** START **
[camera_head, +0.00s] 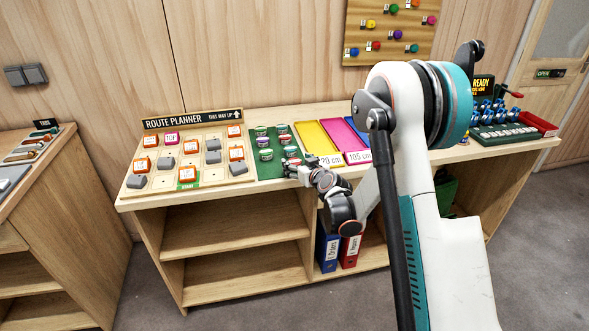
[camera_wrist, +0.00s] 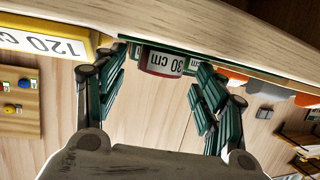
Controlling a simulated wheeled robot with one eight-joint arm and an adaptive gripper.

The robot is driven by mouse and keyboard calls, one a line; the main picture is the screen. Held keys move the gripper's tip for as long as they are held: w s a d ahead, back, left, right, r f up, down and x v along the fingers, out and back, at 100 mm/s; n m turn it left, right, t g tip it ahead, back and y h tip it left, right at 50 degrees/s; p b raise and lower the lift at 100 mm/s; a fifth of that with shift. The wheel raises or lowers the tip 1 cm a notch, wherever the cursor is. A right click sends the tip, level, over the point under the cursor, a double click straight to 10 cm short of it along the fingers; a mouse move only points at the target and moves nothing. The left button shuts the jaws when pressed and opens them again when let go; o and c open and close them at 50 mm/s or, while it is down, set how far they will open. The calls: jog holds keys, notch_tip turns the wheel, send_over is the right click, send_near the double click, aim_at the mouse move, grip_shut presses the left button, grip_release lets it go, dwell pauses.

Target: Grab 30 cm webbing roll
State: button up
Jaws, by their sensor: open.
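The 30 cm webbing roll (camera_wrist: 158,62) is dark red with a white "30 cm" label, upside down in the wrist view. It sits at the edge of a green mat (camera_wrist: 128,46). My gripper (camera_wrist: 160,72) is open, with one green-padded finger on each side of the roll and gaps between. I cannot tell how deep the fingers reach past it. In the head view my gripper (camera_head: 291,166) is at the front of the green mat, beside several small rolls (camera_head: 265,142). I cannot pick out the 30 cm label there.
The route planner board (camera_head: 190,158) with orange and grey blocks stands left of the mat. A yellow 120 cm tray (camera_head: 316,138) and a pink 105 cm tray (camera_head: 342,136) lie close on the right. The wooden counter edge (camera_head: 235,190) runs along the front.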

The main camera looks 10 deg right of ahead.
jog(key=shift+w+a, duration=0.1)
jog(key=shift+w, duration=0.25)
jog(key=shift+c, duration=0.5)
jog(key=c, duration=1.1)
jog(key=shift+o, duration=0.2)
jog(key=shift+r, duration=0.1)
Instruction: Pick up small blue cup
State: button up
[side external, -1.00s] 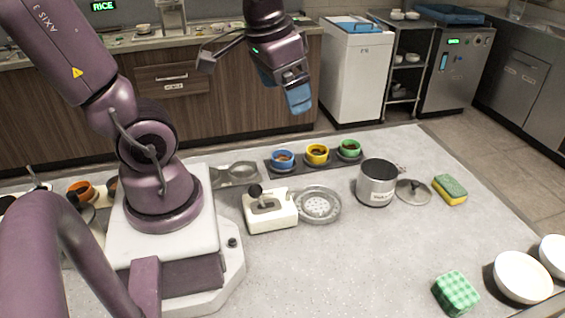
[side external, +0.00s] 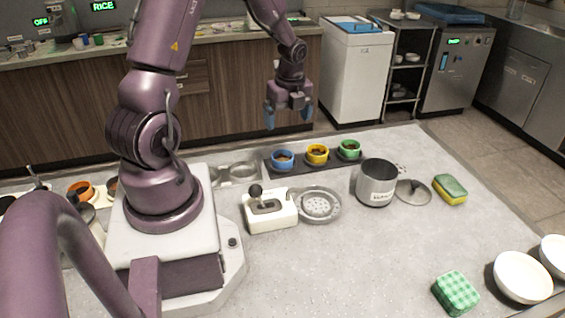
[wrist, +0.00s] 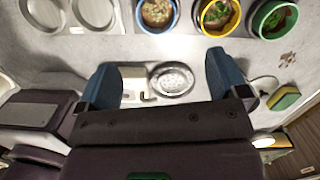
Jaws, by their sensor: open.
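The small blue cup (side external: 283,160) stands upright at the left end of a dark tray (side external: 268,166), left of a yellow cup (side external: 317,154) and a green cup (side external: 349,149). It holds some brownish contents. In the wrist view the blue cup (wrist: 157,15) is at the top edge, partly cut off, beyond my fingers. My gripper (side external: 288,118) is open and empty, blue fingertips pointing down, above the blue cup in the side picture. In the wrist view its fingers (wrist: 163,85) are spread wide with nothing between them.
A white device with a black knob (side external: 270,211) and a round metal drain dish (side external: 318,205) are in front of the tray. A metal pot (side external: 376,184), its lid (side external: 413,192) and a sponge (side external: 450,189) stand to the right. The front table is mostly clear.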

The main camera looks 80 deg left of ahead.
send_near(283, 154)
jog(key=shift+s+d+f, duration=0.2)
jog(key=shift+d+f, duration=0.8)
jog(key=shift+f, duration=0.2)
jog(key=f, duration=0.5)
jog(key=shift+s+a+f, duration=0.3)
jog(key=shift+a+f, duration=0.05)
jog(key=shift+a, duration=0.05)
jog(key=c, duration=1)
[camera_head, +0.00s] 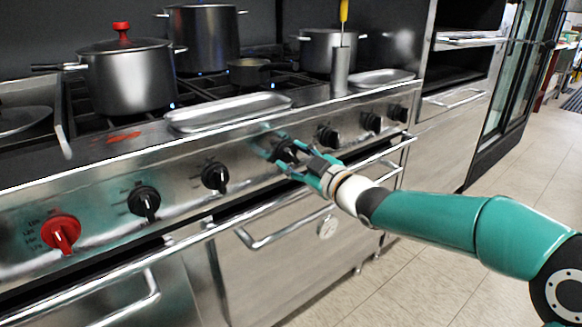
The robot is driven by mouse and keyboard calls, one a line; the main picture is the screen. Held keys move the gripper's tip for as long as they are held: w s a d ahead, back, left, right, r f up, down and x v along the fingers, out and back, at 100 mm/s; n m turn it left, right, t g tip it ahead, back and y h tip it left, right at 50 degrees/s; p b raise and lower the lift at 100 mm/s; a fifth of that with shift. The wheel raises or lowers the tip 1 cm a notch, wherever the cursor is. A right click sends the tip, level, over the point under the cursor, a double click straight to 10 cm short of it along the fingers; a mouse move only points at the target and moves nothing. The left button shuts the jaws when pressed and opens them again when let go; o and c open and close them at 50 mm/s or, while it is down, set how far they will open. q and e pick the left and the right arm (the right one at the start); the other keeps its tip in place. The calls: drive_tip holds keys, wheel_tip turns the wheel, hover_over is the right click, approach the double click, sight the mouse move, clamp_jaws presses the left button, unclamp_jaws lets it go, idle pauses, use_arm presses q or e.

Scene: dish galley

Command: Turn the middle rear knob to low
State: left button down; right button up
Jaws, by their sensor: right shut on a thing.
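A row of black knobs runs along the steel front panel (256,172) of the stove. My right gripper (283,150) reaches in from the right and is shut on a black knob (287,150), the one just right of the knob at left centre (215,176). The fingers partly cover it, so its pointer setting cannot be read. Another black knob (328,137) sits close to the right of the gripper. No label readable here tells which knob is the middle rear one. My left gripper is out of view.
A red knob (60,232) is at the panel's left end. Oven door handles (290,230) run below the panel. A steel tray (228,112) lies on the stove's front ledge above the gripper. Pots (126,80) stand on the burners. The floor at right is clear.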

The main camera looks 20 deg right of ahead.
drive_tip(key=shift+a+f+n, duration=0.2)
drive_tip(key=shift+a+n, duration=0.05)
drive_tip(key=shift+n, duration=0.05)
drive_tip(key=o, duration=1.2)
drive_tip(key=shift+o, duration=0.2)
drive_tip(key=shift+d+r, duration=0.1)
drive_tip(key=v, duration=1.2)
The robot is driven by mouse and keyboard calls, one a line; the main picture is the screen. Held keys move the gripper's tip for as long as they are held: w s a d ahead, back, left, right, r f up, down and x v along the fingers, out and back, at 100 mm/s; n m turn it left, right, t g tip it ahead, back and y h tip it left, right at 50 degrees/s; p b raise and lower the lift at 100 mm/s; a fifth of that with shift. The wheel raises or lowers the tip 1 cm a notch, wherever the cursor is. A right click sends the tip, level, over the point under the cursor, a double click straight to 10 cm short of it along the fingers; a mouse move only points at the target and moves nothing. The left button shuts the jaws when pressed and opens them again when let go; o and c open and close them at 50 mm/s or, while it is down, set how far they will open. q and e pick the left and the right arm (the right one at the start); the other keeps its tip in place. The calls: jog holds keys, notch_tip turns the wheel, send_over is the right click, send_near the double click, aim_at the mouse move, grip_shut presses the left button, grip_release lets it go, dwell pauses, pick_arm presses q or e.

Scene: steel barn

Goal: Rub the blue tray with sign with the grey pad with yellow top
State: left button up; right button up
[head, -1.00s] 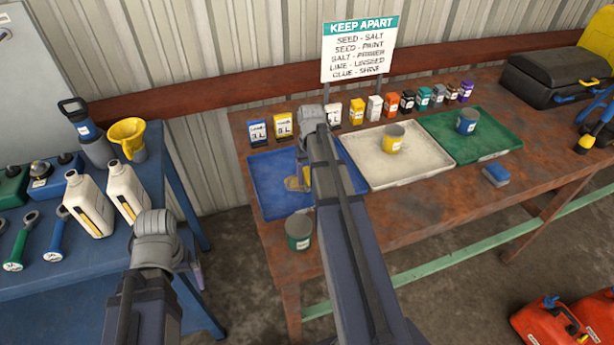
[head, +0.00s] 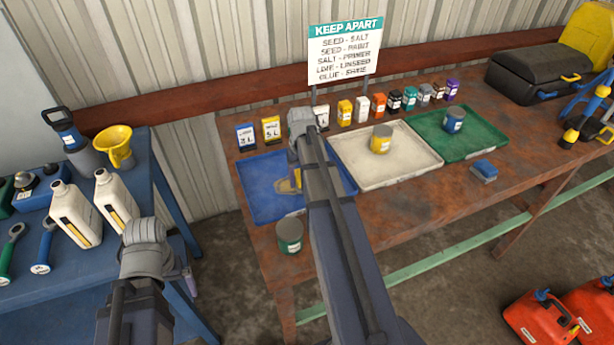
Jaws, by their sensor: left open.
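The blue tray (head: 262,208) lies at the left end of the rusty table, below the white sign with a green heading (head: 345,54). A tan patch and a small yellow part, which looks like the top of the grey pad (head: 298,179), show in it beside my right forearm. My right arm reaches over the tray, its wrist bent down; its fingers and most of the pad are hidden, so I cannot tell whether they hold it. My left gripper (head: 187,276) is open, mostly hidden behind its wrist, in front of the blue bench and away from the tray.
A green can (head: 289,236) stands at the tray's front edge. A white tray (head: 412,171) and a green tray (head: 490,142), each with a can, lie to the right. A blue-topped pad (head: 484,171) lies on the table. Small boxes (head: 345,112) line the back.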

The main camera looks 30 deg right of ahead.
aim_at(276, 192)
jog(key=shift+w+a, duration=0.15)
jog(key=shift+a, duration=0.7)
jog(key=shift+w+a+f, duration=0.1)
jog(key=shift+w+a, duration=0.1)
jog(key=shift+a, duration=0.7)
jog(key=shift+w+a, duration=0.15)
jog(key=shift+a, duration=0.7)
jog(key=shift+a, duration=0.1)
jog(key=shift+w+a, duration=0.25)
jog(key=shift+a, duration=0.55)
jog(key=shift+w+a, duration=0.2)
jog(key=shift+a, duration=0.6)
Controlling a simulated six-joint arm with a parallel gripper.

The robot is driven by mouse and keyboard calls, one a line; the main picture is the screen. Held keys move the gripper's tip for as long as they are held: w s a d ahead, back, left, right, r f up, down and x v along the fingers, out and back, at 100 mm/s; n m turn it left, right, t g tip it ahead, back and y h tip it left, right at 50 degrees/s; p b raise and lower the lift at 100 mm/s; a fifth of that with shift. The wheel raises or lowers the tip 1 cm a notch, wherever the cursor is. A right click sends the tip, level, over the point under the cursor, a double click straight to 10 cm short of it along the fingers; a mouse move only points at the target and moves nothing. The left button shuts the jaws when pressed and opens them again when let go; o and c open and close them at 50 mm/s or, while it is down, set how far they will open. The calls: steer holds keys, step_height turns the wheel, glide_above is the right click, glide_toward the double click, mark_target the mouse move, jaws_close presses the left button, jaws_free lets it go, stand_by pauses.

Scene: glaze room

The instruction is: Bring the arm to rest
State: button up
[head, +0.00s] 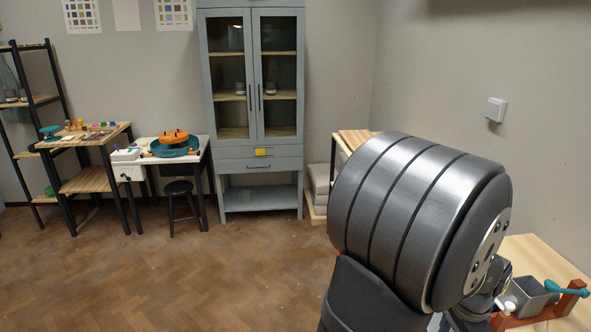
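My arm (420,220) fills the lower right of the head view, with a large grey ribbed joint nearest the camera. Part of my wrist shows behind it, low on the right, by the edge of a wooden table (525,252). My gripper's fingers are hidden behind the joint, so I cannot see their opening or whether they hold anything.
On the wooden table stand a grey square container (532,296), a reddish-brown stand (548,312) and a teal-handled tool (566,289). A grey glass-door cabinet (253,110), a stool (181,200) and work tables stand along the far wall. The floor (150,270) is clear.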

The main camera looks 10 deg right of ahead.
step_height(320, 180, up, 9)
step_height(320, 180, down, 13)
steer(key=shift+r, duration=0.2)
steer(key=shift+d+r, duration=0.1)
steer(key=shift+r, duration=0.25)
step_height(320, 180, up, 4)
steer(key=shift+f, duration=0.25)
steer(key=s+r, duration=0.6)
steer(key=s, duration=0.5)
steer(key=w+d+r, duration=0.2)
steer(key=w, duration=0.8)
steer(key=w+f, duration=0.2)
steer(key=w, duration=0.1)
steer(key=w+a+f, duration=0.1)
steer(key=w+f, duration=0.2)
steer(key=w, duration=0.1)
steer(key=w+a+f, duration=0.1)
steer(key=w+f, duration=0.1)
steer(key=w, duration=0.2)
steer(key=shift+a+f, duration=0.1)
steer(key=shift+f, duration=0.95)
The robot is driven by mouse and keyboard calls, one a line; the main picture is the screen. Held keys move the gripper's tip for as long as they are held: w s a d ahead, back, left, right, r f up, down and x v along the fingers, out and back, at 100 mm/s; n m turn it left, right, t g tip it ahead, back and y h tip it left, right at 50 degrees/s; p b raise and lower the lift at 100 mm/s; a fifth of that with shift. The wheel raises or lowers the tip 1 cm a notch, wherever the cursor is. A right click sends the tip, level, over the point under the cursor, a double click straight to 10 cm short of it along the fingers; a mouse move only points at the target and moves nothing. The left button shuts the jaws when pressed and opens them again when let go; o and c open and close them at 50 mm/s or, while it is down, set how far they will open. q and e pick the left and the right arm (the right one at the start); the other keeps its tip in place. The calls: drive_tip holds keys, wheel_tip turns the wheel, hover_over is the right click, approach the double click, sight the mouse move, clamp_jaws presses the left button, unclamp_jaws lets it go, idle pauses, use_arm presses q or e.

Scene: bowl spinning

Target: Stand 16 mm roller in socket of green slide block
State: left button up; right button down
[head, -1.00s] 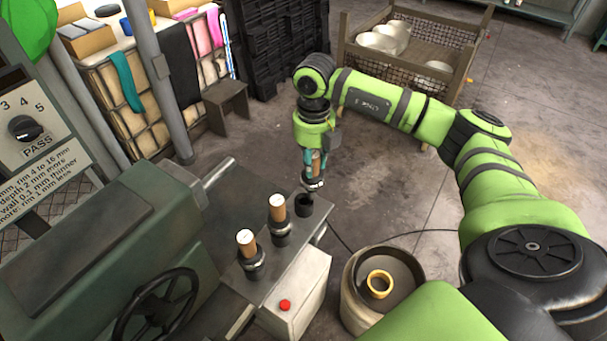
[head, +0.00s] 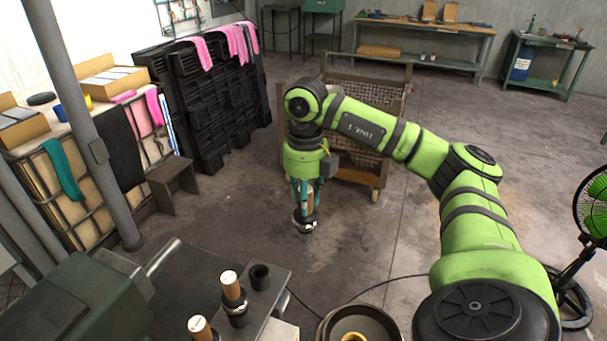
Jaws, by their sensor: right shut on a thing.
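My right gripper (head: 306,206) hangs pointing down near the middle of the head view. It is shut on a wooden-handled roller with a dark collar (head: 306,226), held upright in the air. Beyond its tip only floor shows. Two similar rollers with wooden handles stand in black holders at the bottom: one roller (head: 231,288) and, partly cut off, another roller (head: 200,328). An empty black holder (head: 260,277) stands behind them, left of and below the gripper. Sizes cannot be read. I cannot pick out a green slide block. My left gripper is out of view.
A dark green machine (head: 75,312) fills the bottom left. A round drum (head: 375,318) with a yellow ring stands at the bottom right of the holders. A wire crate (head: 377,145) stands behind my arm. A green fan (head: 592,205) is at the right. Open floor lies around the gripper.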

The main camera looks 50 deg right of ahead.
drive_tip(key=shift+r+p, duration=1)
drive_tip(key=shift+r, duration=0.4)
** END **
• Set exercise: Pick out the lines containing the string "Controlling".

• Output for this task:
Controlling a simulated wheeled robot with one eight-joint arm and an adaptive gripper.
Controlling a simulated six-joint arm with a parallel gripper.

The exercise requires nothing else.